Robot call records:
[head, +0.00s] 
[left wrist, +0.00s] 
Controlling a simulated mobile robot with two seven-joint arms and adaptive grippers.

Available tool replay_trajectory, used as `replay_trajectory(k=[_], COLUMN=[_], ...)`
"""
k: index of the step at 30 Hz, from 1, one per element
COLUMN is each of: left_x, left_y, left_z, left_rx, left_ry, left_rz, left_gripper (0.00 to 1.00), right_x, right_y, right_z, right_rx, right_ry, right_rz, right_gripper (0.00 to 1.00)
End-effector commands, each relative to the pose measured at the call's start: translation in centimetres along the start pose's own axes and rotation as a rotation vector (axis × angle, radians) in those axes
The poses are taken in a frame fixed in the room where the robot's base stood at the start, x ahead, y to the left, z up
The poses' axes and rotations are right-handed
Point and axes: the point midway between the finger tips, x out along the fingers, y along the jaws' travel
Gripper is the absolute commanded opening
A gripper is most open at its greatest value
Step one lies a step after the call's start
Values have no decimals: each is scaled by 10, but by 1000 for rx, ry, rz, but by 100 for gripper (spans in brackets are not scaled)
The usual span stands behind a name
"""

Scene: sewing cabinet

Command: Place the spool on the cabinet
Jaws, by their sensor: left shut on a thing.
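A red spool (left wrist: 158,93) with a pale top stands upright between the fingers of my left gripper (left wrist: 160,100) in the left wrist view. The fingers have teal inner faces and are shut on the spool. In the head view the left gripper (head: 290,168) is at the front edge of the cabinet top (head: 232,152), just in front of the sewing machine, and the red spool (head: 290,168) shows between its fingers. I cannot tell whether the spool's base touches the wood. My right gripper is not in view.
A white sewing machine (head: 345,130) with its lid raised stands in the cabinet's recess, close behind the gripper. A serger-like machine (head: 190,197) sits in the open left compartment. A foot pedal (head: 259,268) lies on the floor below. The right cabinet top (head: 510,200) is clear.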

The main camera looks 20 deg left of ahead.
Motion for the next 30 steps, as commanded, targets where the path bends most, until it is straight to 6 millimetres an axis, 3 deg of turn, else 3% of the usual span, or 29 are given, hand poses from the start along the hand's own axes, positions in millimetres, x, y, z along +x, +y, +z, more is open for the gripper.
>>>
==
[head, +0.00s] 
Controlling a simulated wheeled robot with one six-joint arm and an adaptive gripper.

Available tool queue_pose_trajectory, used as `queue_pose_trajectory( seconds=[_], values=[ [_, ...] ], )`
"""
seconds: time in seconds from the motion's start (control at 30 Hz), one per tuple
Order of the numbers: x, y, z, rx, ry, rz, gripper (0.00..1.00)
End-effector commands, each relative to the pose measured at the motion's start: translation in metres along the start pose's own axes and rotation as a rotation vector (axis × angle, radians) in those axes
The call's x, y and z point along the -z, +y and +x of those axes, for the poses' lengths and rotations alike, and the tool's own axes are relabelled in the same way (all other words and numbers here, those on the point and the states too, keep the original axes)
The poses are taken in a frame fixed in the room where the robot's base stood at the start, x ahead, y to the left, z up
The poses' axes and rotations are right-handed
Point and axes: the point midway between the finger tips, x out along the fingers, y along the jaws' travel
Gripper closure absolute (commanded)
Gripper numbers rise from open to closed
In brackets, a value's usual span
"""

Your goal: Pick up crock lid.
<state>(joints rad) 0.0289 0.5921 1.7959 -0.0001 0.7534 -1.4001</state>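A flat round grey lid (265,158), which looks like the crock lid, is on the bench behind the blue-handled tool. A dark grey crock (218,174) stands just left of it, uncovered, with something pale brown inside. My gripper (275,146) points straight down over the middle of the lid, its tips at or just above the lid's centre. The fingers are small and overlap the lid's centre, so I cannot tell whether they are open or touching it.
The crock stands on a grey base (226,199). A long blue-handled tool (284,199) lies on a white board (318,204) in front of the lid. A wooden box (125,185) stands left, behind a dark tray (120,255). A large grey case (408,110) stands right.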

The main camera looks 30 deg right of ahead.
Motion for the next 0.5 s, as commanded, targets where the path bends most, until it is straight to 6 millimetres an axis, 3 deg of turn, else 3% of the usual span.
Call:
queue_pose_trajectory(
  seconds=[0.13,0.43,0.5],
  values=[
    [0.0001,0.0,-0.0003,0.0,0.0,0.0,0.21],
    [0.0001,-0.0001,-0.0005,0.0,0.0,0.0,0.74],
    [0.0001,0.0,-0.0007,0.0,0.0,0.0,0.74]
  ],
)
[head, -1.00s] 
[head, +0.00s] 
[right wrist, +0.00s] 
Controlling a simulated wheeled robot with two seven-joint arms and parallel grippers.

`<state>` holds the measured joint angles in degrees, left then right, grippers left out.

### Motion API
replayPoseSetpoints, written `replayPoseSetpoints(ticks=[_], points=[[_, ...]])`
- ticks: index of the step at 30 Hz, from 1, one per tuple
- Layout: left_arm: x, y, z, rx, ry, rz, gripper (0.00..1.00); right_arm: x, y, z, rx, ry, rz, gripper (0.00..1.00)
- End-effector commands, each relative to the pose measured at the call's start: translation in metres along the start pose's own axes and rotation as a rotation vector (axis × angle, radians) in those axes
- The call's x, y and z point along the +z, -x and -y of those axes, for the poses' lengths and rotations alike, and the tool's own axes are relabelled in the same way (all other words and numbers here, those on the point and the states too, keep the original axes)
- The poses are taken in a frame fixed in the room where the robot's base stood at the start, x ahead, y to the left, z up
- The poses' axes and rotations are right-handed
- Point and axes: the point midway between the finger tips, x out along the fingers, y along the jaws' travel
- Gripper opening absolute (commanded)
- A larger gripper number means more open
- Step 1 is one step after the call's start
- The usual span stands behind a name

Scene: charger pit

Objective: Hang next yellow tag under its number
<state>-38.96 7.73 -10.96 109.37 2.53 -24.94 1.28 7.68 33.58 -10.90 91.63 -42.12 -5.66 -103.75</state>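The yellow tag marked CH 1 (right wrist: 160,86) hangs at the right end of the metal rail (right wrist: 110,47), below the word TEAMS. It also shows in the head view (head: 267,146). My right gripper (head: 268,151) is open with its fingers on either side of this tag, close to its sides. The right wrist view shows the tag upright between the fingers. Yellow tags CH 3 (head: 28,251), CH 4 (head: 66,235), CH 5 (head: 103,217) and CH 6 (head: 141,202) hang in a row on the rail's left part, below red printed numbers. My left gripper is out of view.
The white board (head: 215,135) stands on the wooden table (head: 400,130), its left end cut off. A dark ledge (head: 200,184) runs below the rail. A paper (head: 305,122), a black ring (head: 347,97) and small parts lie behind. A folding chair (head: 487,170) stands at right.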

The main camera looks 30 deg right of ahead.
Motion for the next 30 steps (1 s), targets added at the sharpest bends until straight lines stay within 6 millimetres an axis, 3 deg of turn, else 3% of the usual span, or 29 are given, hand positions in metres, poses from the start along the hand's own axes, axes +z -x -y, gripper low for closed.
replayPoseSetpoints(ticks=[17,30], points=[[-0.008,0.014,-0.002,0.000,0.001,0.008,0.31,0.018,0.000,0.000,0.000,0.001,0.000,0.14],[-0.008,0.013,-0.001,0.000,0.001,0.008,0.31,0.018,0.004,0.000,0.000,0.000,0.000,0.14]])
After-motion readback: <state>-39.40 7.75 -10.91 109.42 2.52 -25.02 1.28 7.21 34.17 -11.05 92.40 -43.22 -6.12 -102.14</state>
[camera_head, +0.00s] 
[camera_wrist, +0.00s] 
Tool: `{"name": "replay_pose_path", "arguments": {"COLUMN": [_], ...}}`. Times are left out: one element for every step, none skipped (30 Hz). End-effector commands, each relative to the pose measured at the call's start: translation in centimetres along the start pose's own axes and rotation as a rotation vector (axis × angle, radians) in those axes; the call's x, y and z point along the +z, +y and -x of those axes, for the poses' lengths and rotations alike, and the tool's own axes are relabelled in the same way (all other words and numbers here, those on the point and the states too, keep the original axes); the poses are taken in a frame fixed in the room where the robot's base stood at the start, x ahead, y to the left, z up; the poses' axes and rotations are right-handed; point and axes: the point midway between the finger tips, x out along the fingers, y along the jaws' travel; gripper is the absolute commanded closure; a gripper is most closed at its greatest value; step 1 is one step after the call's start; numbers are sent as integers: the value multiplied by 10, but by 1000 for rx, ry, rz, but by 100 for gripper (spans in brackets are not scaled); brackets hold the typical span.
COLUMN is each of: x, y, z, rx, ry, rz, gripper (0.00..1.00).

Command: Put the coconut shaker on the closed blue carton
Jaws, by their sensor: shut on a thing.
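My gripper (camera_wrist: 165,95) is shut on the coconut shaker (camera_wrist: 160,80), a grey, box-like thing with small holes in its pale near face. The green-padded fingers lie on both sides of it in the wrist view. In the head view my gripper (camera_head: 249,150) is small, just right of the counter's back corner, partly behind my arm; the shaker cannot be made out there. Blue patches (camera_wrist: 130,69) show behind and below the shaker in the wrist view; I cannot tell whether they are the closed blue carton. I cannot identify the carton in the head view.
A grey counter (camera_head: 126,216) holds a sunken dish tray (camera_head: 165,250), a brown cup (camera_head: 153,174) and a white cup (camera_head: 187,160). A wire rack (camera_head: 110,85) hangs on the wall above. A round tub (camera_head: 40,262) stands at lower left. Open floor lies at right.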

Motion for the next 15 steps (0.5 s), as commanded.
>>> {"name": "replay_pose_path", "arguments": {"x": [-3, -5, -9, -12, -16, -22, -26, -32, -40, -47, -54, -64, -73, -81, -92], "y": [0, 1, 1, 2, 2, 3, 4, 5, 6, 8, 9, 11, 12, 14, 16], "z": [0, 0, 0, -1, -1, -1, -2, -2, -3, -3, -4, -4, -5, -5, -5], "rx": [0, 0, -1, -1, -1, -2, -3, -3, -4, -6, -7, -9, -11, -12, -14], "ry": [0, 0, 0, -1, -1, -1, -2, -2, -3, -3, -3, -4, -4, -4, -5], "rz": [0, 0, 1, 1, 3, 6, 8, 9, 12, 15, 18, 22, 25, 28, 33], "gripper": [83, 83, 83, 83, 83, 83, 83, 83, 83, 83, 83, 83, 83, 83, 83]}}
==
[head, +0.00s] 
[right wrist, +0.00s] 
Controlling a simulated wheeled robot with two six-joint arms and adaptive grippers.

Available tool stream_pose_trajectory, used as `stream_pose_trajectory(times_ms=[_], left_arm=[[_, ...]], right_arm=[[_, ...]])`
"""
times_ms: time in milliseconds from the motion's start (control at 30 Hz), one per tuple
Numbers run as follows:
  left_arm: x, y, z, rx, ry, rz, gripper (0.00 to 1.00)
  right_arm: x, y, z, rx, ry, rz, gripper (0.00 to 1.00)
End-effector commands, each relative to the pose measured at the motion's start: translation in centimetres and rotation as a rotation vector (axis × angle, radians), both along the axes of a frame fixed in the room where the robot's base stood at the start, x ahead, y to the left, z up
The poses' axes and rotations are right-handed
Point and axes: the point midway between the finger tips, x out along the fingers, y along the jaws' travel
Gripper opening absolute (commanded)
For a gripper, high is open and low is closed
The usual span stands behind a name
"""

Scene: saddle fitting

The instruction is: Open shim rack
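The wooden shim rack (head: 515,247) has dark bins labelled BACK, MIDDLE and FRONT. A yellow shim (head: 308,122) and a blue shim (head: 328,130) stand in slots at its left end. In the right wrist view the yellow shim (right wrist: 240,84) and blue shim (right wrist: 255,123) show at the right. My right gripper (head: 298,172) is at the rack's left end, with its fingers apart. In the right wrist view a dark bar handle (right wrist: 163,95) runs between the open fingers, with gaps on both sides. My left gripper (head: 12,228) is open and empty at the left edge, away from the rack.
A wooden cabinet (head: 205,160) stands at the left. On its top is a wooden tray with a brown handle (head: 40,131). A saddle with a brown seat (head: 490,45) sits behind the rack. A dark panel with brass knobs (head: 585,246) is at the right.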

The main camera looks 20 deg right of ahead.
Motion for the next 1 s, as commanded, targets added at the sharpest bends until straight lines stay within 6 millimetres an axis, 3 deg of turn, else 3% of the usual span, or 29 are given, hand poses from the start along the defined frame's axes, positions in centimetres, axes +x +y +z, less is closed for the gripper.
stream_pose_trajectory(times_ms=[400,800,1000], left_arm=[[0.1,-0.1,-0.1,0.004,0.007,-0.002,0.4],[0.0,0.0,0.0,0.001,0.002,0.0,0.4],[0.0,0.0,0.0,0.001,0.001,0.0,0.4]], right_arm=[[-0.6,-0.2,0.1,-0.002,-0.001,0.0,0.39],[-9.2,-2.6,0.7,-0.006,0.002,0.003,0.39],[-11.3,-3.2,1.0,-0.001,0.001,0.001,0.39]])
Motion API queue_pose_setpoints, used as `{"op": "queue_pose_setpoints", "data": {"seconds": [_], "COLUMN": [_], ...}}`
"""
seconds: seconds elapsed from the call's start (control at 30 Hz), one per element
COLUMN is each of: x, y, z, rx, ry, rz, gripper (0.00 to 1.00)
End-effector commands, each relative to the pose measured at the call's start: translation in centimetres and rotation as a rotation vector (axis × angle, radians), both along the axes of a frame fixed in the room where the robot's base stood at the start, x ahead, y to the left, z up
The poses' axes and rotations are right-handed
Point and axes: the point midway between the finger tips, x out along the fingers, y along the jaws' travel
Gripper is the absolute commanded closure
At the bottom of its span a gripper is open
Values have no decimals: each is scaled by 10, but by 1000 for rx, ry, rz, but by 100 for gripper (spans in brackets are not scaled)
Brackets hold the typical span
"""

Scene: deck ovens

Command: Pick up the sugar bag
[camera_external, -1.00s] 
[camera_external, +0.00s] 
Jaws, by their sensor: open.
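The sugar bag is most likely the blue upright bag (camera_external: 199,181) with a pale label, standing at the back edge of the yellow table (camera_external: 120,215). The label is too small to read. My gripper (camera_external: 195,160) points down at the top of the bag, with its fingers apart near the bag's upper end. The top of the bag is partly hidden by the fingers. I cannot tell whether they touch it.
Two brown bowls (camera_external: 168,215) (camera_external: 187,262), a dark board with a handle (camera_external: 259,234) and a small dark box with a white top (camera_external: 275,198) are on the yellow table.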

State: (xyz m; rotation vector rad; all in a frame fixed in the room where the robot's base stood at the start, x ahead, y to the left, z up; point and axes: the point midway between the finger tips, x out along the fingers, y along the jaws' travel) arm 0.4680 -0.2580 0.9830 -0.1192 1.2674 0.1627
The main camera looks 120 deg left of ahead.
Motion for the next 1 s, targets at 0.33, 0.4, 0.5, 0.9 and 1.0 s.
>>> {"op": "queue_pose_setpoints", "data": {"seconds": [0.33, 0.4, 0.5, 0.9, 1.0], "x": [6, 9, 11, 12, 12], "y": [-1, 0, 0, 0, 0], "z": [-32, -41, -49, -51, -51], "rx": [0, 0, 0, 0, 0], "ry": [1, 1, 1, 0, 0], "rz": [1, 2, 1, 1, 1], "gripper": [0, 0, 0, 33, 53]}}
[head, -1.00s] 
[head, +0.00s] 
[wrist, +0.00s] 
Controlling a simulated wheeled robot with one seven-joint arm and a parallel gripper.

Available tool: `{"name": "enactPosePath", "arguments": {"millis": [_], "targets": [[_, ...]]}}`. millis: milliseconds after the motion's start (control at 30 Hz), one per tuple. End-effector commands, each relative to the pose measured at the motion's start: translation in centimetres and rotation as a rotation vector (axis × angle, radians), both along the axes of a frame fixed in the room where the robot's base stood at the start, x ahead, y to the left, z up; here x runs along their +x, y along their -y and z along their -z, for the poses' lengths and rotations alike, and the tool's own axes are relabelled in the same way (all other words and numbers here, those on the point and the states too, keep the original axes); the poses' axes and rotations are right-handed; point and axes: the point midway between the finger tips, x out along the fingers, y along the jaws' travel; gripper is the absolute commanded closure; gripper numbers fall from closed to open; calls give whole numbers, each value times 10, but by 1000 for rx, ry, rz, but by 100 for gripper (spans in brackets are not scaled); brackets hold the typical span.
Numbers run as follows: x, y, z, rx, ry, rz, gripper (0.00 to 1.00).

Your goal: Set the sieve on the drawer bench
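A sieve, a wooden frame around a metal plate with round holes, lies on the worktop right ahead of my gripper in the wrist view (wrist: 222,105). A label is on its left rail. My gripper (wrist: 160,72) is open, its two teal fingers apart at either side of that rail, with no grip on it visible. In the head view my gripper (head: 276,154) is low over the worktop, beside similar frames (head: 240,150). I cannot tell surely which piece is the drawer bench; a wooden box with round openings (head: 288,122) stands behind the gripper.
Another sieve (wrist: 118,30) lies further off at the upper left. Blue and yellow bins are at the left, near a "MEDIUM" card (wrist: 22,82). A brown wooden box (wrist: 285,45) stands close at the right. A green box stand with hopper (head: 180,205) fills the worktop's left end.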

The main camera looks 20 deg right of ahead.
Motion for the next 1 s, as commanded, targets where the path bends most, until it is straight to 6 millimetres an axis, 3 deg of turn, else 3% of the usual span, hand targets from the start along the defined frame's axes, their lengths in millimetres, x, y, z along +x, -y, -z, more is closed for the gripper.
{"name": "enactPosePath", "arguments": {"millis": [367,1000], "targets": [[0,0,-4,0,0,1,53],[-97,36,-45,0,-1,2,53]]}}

Your task: Return, from the data, each line that has the word "Scene" in it.

Exercise answer:
Scene: sewing cabinet
Scene: charger pit
Scene: saddle fitting
Scene: deck ovens

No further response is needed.